**Goal:**
Your answer should be a single number: the count of lines containing the string "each".

+++

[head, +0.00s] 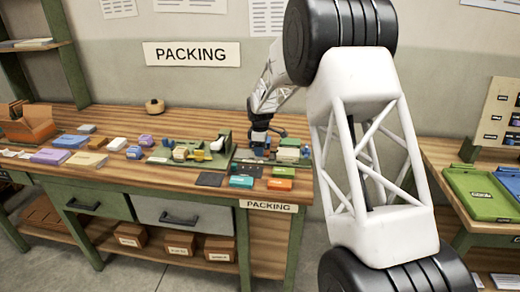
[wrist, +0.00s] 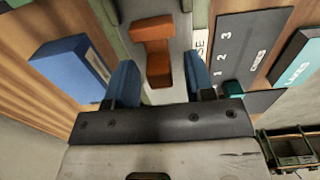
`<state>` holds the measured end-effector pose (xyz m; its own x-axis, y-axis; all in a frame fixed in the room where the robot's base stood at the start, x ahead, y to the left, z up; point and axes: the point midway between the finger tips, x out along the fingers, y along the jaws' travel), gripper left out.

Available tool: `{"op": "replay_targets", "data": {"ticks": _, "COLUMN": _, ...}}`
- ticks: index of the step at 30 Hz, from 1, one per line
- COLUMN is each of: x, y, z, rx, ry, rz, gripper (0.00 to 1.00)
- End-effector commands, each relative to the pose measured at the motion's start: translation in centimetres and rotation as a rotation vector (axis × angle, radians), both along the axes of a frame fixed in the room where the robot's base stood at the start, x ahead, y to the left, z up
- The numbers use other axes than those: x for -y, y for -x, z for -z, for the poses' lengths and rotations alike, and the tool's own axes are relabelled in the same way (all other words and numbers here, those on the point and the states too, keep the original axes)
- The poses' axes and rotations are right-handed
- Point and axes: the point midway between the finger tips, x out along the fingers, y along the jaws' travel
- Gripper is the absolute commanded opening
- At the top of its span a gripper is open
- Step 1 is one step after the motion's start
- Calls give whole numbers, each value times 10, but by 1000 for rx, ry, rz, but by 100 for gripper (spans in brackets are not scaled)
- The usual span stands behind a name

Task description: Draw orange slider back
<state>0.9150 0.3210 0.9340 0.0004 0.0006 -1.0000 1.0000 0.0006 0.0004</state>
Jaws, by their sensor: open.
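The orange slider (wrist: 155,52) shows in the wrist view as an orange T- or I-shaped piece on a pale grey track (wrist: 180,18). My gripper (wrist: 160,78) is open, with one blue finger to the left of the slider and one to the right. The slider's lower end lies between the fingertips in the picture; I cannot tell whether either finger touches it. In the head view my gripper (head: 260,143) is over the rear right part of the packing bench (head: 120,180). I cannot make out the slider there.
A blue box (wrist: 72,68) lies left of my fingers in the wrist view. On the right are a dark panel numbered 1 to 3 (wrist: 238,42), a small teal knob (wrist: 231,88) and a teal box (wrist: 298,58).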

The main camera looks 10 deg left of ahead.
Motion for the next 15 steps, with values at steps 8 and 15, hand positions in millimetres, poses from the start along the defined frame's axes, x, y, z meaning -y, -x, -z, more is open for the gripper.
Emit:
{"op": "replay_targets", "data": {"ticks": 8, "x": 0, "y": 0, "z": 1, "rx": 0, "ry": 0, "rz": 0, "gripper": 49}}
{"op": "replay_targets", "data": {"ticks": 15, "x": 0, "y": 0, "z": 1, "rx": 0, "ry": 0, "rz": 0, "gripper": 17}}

+++

**Task output:**
3